Martelli was outspoken in his unhappiness over how Temple had handled the news of the departure of Fran Dunphy this time last year. He was incensed. I asked him a loaded question: How did St. Joseph’s handle the departure of Phil Martelli?

“Well, I always felt, in everything I did at St. Joseph’s, whether with basketball or for the university … what I attempted to be was a partner,’’ Martelli said. He listed all the various departments he interacted with, from development to the office of the president. “I wanted them to feel like they had a partner with a common vision. Retrospectively, I would ask, was I a partner? And was I a good partner?”

He pointed out he was at 54th and City Avenue more than half his life.

“The handling, I think you separate it two ways,’’ Martelli said. “They can pick who they want to coach their basketball team. I understand it. The numbers, over the X years. My supporters might say, or I might, two of the last five years, you won the Atlantic 10 … “

But he isn’t disputing the school’s right to decide.

“Some would say these jobs aren’t lifetime guarantees,’’ Martelli added. “I understand that.”

But the suddenness of how this came down, with a firm decision he couldn’t counter.

“It’s hard not to say with this handling, to not say, ‘You know what, I failed,’ ‘’ Martelli said. “That’s been the hardest part for me, to get beyond the fact that I failed.”

» READ MORE: Martelli says he ‘strove to be a partner’ at St. Joe’s

How should it have been handled?

“Wow,’’ Martelli said, pausing for a moment. However it was delivered, he said, “I internalized, and said, ‘This could be a scar. Whatever the scar would look like ― it was a tattoo that said ‘fired.’ ”

Martelli said he was given the choice, in a conversation earlier this week with St. Joseph’s president Mark C. Reed and athletic director Jill Bodensteiner, to announce he was resigning or retiring.
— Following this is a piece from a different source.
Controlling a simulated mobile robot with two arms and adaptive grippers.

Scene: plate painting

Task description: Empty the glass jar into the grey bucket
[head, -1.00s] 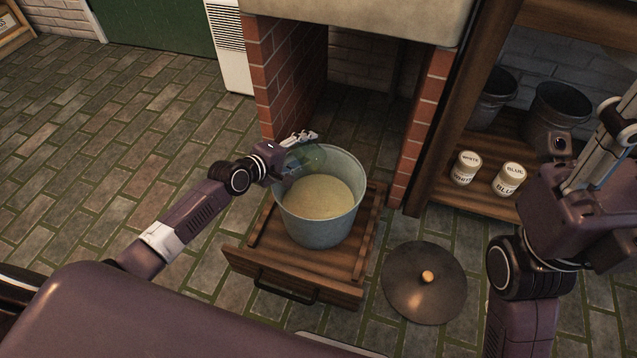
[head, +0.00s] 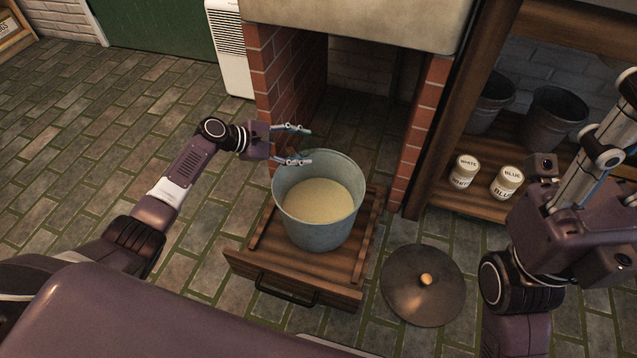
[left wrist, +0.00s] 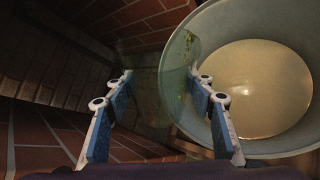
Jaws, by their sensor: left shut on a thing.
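The grey bucket (head: 345,235) stands on a wooden tray and holds a pale cream mass. It also fills the right of the left wrist view (left wrist: 215,25). My left gripper (head: 299,146) is at the bucket's back left rim, its fingers pointing right. It is shut on the see-through glass jar (left wrist: 178,75), which shows between the fingers in the left wrist view, with some yellow-green bits on its wall. The jar can hardly be made out in the head view. My right gripper (head: 610,135) is at the right edge, partly cut off, away from the bucket.
The wooden tray (head: 262,262) has a dark front handle. A round dark lid (head: 445,300) with a knob lies on the floor to its right. White (head: 465,171) and blue (head: 507,183) paint pots and dark buckets stand on the right shelf. Brick pillars flank the bucket behind. Floor at left is clear.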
“It would not have been honorable — and it didn’t take me long to answer the question,” Martelli said, adding that he believed he had asked his players to commit not just to the school but also to him.
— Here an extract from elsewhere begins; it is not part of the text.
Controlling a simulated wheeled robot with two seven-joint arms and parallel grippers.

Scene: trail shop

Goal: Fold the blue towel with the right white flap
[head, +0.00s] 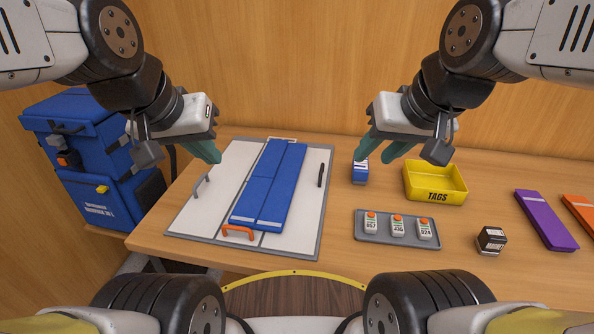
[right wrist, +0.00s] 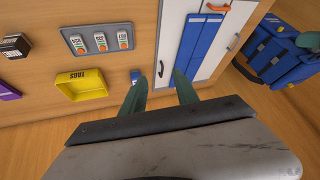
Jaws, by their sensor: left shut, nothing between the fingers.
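The blue towel (head: 270,185) lies on a white folding board (head: 204,205) with a grey border. It is a long strip with a seam along its length; it also shows in the right wrist view (right wrist: 189,52). The right white flap (head: 312,205) lies flat at the towel's right and carries a black handle (head: 321,174). The left flap has a grey handle (head: 201,185), and an orange handle (head: 238,232) sits at the near edge. My left gripper (head: 208,152) is shut and empty above the board's far left. My right gripper (head: 376,148) is open and empty, right of the board.
A small blue box (head: 360,173) stands below my right fingertips. Further right are a yellow TAGS bin (head: 435,183), a grey tray (head: 384,235) with three tagged items, a black box (head: 491,239), and purple (head: 545,219) and orange pieces. A blue bag (head: 85,165) stands at the left.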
“If it [the announcement] went out that way, maybe the semantics would have been better. So it wouldn’t say fired. I couldn’t do that.”

He wants to return to the sideline somewhere.

“I do know this, 40 hours later,’’ Martelli said. “I do have the juice. I do want to coach again. I won’t let it scar me.”

He will have his St. Joseph’s experience, Martelli said — “including this. … The end had to come. The end certainly had to come. If you live in my mind, the end would have come with me walking out and not having to see my family and friends go through the pain that I feel responsible for.”

The average person might be surprised that Martelli, who will turn 65 in August, said he wants to coach more. Not television, where most of us feel he’d be a natural?

“I want, and in a way need, to be on a sideline,’’ Martelli said. “Not to justify my career at St. Joseph’s. To have an impact, on players, on a campus, on a student body.”

Being on an NBA bench doesn’t interest him? Martelli said confidants have told him he should be an observer of the NBA as that season winds down before he rules out such things. He’s not ruling out anything, since he doesn’t know what the possibilities actually are.

An editorial note: A three-paragraph farewell announcement, which included a clumsy reference about the intent “to develop a sustained culture of excellence" — that was a shot, beyond unnecessary, straight to insulting. Maybe Martelli didn’t read it, but it’s hard to read it any other way. St. Joe’s had three straight losing seasons. But such a phrase seemed to miss the bigger picture of all Martelli had achieved.

He’s been touched by so much this week, he said. He doesn’t know who bought space on electronic billboards saying “Thank You Coach Phil,” but he was touched. He was really touched by the parents of a couple of past Hawks recruits who reached out describing such a positive recruiting experience, because those recruits didn’t end up choosing St. Joe’s. It was tough to leave Dunphy alone, since he was coaching Temple on Tuesday night, so Dunphy called him. Martelli felt bad about that.

“I’ve probably had a thousand texts or phone calls,’’ Martelli said, noting that he’s heard from so many coaches that “you could field an NCAA Tournament.”

Maybe there was no way to do this without taking Martelli down. He’s a prideful guy. After 24 seasons, he wasn’t ready to go. But he knows he’s gone.

“I’m not off the mat,’’ Martelli said. “I’m slowly rising.”